A short time earlier, it had been WestLB that was almost ruined by the US subprime mortgage crisis. In a crisis meeting two weeks ago, the two savings and loan associations in North Rhine-Westphalia that own half of WestLB had to admit that they were unable to come up with €1 billion in fresh capital for the ailing bank. They insisted that it was up to the state to cover another €3 billion in risks.

But the state refused, arguing that the savings banks had declined to pledge their shares in WestLB to the state in return for its assumption of the risk, just as they had refused to bring in a private investor. The two sides became embroiled in heated negotiations, until Axel Weber, the head of the German central bank, the Bundesbank, intervened.

Weber proved to be persuasive. Köln-Bonner Sparkasse, a savings bank, had €340 million in deposits with WestLB, which it would be forced to write off if the bank went under. In other words, Weber argued, a WestLB failure would deeply jeopardize Köln-Bonner Sparkasse, as well as at least three other savings banks in North Rhine-Westphalia.

If that happened, the corporate customers of the affected banks could end up without access to their money for weeks, possibly even months. Despite the fact that the customers' deposits are in fact guaranteed, any bank insolvency is preceded by a moratorium on all bank transactions. This, Weber argued, would only lead to further bankruptcies, especially since the remaining savings banks in North Rhine-Westphalia, as their association presidents conceded, would have trouble satisfying the regional economy's liquidity requirements, because they already have a total of €43 billion in WestLB loans on their books. Furthermore, many of these banks also invested in American subprime mortgage securities, which they too would have to write off. The Westphalia-Lippe savings bank association, for instance, invested €100 million in the securities that triggered the worldwide financial crisis.

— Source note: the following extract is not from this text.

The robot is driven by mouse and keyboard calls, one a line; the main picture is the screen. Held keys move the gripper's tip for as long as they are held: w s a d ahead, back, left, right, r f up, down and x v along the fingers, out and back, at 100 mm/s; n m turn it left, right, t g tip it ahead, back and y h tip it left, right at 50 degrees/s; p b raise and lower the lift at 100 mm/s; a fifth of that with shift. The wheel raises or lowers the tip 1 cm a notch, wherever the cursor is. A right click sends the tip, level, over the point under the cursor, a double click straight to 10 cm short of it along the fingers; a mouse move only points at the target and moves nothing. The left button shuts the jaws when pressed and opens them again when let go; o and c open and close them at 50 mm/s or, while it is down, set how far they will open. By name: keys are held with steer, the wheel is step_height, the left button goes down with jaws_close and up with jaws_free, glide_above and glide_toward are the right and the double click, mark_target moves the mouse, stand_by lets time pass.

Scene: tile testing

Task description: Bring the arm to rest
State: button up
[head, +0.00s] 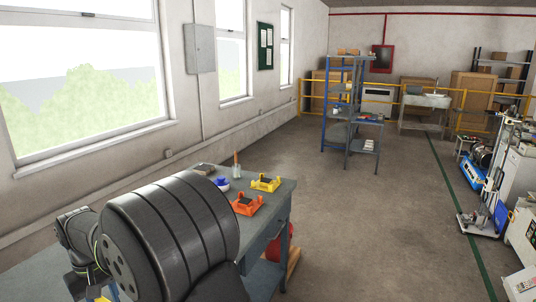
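The large black rounded segment of my arm (165,235) fills the lower left of the head view, in front of the grey-blue workbench. More of my arm, grey and black, shows at its left. My gripper is not visible, so I cannot see whether it holds anything. On the bench (272,208) beyond the arm stand an orange holder (246,206) and a yellow holder (265,183), each with a dark piece in it. A blue and white round item (222,184) and a small container with a brown-handled tool (236,168) stand near the bench's far end.
The bench stands near the left wall, below the windows. Open concrete floor (350,215) lies to the right of the bench. A blue shelf rack (350,115) stands farther back, with a yellow railing behind it. Machines and equipment (490,190) line the right side.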

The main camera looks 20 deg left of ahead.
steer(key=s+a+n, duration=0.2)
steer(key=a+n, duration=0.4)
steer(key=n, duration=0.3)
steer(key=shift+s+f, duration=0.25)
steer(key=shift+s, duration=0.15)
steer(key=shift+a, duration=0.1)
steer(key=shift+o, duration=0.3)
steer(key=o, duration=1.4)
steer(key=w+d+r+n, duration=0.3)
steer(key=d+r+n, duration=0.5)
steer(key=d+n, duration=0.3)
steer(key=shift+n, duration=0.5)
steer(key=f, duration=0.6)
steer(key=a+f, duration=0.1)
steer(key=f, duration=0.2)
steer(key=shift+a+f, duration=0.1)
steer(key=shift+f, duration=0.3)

The officials involved painted grim scenarios. What would happen if customers were to withdraw their deposits from the savings banks en masse? And what if the insolvency of WestLB led to difficulties at two other state-owned banks, HSH Nordbank and BayernLB? How would that affect Bavaria and Hamburg, where the banks are headquartered? Would the public-sector banking system even be capable of surviving the failure of three state-owned banks? Could this in fact lead to the collapse of the entire economy, which would affect growth rates, unemployment and, ultimately, the well-being of society for many years to come? In the end, the participants were so drained that they agreed to a compromise.

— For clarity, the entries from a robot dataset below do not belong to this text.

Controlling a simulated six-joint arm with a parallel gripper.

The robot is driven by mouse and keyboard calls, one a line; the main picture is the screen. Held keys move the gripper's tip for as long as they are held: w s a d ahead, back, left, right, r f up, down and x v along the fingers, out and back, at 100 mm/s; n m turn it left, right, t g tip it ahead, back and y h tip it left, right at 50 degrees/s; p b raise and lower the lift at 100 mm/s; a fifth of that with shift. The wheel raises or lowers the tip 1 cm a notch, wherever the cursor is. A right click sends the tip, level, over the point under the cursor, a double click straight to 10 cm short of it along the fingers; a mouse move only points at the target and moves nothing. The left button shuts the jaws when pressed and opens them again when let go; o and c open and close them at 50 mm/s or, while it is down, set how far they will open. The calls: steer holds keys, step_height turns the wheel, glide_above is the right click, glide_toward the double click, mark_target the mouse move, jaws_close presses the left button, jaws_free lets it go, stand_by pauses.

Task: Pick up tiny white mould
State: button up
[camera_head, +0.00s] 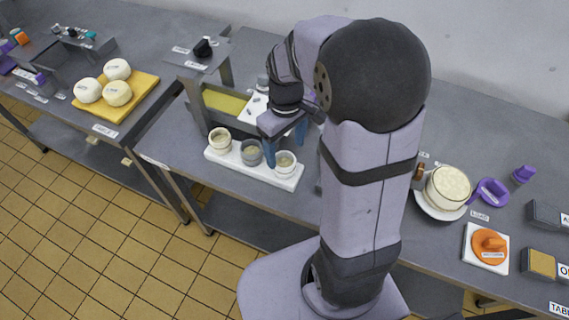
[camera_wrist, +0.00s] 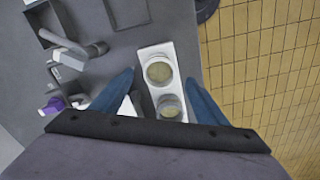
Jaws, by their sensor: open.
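A tiny white mould (camera_head: 285,164), round and cup-like with a pale filling, stands at the right end of a white tray (camera_head: 234,160). A grey mould (camera_head: 251,152) and a beige mould (camera_head: 220,139) stand beside it in a row. The wrist view shows the tray (camera_wrist: 148,52) with two round moulds, an upper one (camera_wrist: 159,72) and a lower one (camera_wrist: 169,107); the gripper body may hide the third. My gripper (camera_head: 286,152) has its blue fingers apart and empty, above the tray's right part. Its fingers (camera_wrist: 160,77) flank the tray in the wrist view.
Behind the tray is a grey bin (camera_head: 224,103) with yellow contents. A yellow board (camera_head: 140,92) with white balls lies at left. A cake-like round (camera_head: 447,188) sits on a plate at right. The table's front edge runs close to the tray.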

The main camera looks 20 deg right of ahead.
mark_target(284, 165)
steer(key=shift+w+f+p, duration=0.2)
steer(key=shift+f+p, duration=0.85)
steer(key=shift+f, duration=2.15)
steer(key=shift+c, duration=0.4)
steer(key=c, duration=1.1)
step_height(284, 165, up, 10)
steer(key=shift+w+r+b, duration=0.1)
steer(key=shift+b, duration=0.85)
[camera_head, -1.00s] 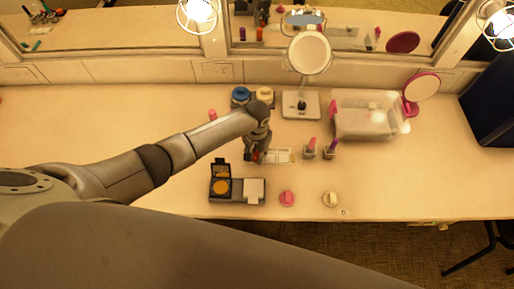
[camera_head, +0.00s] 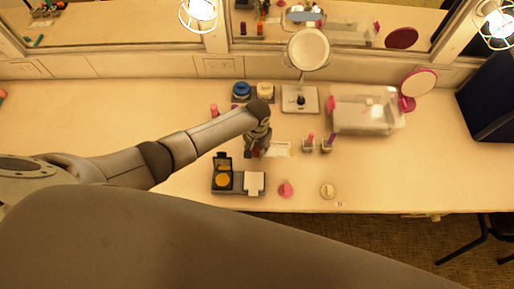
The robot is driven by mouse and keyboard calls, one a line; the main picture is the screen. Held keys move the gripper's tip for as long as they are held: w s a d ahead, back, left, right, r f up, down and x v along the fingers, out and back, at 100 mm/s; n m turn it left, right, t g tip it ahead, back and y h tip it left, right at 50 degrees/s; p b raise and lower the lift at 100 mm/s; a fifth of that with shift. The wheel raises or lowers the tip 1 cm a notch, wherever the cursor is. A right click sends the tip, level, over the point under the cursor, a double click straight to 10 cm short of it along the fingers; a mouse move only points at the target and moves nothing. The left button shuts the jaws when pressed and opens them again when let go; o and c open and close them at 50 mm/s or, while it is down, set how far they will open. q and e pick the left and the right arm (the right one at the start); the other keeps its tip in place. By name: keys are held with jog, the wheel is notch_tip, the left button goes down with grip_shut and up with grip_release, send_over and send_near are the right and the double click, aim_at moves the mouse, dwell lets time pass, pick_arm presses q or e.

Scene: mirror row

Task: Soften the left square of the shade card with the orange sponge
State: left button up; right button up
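The white shade card (camera_head: 280,149) lies flat on the counter. Its right part shows beside my left gripper (camera_head: 256,150); its left end is close to or behind the fingers, so the left square is hard to make out. My left gripper points down at the card's left end. A small orange-red piece (camera_head: 256,154) shows between its fingertips, seemingly the orange sponge, mostly hidden by the fingers. I cannot tell whether it touches the card. My right gripper is not in view.
An open compact (camera_head: 222,181) with a pale pad (camera_head: 254,184) lies in front. A pink piece (camera_head: 286,190) and a cream piece (camera_head: 327,191) stand near the front edge. Two lipsticks (camera_head: 310,143) (camera_head: 327,144), a mirror stand (camera_head: 300,99) and a clear case (camera_head: 365,110) stand right and behind.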

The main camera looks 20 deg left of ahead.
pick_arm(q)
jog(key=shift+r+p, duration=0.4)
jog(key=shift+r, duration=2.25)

Six months ago, BaFin president Jochen Sanio was heavily criticized when he warned of the "worst financial crisis since 1931." But now many politicians are convinced that the situation is far more serious than they had assumed until now.

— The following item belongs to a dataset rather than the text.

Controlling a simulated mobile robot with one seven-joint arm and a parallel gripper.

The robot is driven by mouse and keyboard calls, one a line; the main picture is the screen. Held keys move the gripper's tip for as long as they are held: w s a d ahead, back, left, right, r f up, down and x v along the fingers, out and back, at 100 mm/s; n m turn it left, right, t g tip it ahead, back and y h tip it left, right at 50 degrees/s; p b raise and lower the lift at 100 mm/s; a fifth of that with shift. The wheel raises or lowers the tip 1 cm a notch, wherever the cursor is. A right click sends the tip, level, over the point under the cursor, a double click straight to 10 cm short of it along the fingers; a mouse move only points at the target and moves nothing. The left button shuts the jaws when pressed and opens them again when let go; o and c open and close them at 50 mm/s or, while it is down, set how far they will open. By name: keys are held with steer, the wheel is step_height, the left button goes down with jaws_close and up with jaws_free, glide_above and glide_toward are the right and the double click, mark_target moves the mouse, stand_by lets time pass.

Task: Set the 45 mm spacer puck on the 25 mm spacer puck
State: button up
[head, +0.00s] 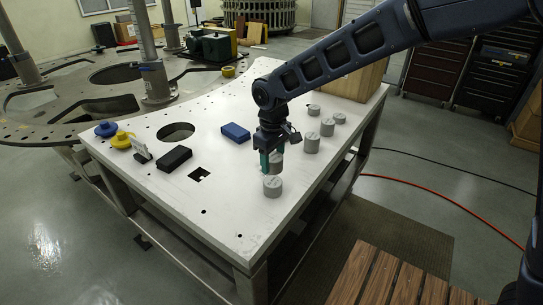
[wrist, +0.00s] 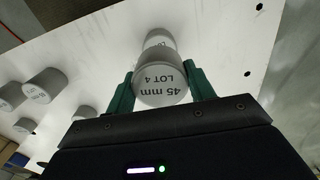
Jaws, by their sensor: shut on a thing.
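My gripper (head: 271,161) is shut on a grey cylindrical puck marked "45 mm LOT 4" (wrist: 161,84), its green fingers on either side of it. The held puck (head: 277,164) also shows in the head view, upright, partly behind a finger. Another grey puck (head: 272,187) stands on the white table just in front of and below it in the head view. In the wrist view a puck (wrist: 158,36) shows just beyond the held one, partly covered by it. Its label is mostly hidden, so I cannot tell whether it is the 25 mm puck, nor whether the two touch.
Several other grey pucks (head: 312,144) stand on the white table (head: 225,215) behind and right of my gripper. A blue block (head: 236,133), a black block (head: 175,158) and a square hole lie to the left. A cardboard box (head: 358,80) stands at the back right.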

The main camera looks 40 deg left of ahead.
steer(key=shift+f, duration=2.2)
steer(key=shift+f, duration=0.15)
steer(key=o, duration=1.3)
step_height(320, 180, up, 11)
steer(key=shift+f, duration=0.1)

In an effort to confront the crisis head-on, Jürgen Rüttgers, the governor of North Rhine-Westphalia, has urged Finance Minister Steinbrück to set up a round table of all the parties involved so they can discuss the issue and reach some kind of solution.

The federal states could still restructure the state-owned banking sector -- by allowing private minority shareholders, for example, or by merging their banks. If a crash does occur, third parties will be dictating the conditions. There will be fire sales, as was the case in Saxony, at significantly less-favorable prices.

But Steinbrück is hesitant. He recently told advisors that if he gives in to Rüttgers' demands, he could end up being "stuck" with the problems. There are also growing calls for the federal government to bail out the states and help them solve their problems. But this is something Steinbrück is apparently unwilling to consider.

The minister also has other things on his agenda -- his fellow SPD member Matthäus-Maier's contract, for example, which will not be extended, but also isn't set to expire until mid-2009. That's when someone else will take over at the helm of KfW -- and that person will be nominated by Angela Merkel's Christian Democrats.